Pois isto era bom de mais para a quantidade de pessoas que querem sair de Santigo e o resultado foi ter que apanhar o próximo comboio disponível para Vigo às 20.30 horas com chegada a Vigo às 22 horas, para depois só termos comboio para o Porto no outro dia às 9 horas da manhã com a agravante de só levarem duas bicicletas montadas, tendo que desmontar e empacotar uma. O resultado disto foi ter que pernoitar em Vigo dentro de um estacionamento coberto num canto onde não nos vicem. 
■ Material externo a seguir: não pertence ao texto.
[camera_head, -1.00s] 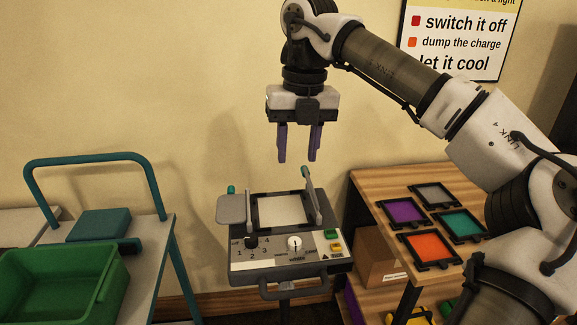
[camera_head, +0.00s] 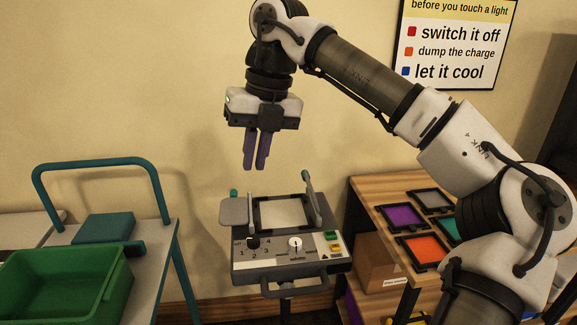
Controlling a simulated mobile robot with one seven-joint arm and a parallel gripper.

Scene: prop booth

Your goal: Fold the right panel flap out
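The light panel (camera_head: 283,214) sits on top of the grey control unit, with a pale face in a dark frame. The right panel flap (camera_head: 311,197) stands up steeply along the panel's right edge, seen nearly edge-on. The left flap (camera_head: 234,211) lies folded out to the left, roughly flat. My gripper (camera_head: 255,168) hangs above and slightly left of the panel, clear of both flaps, its purple fingers pointing down.
The control unit (camera_head: 285,268) has knobs, coloured buttons and a front handle. A teal-railed cart with a green bin (camera_head: 62,288) stands at left. At right, a wooden table (camera_head: 378,190) holds several coloured framed filters. The air around the panel is open.
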Mas são estas coisas que dão mais adrenalina e emoção a estas aventuras, é a camaradagem, a amizade e mesmo a discórdia saudável que fazem os momentos intensos serem ainda mais marcantes, é isto que nos faz ser companheiros e amigos de viagem com memorias para o resto da vida. A eles o meu eterno agradecimento e a cada um deles em particular o meu bem haja. Ao Pedro pela serenidade e bom senso. Ao Miky pela disponibilidade e um grande cicerone da sua terra. Ao Fernando pela alegria e intensidade de cada momento.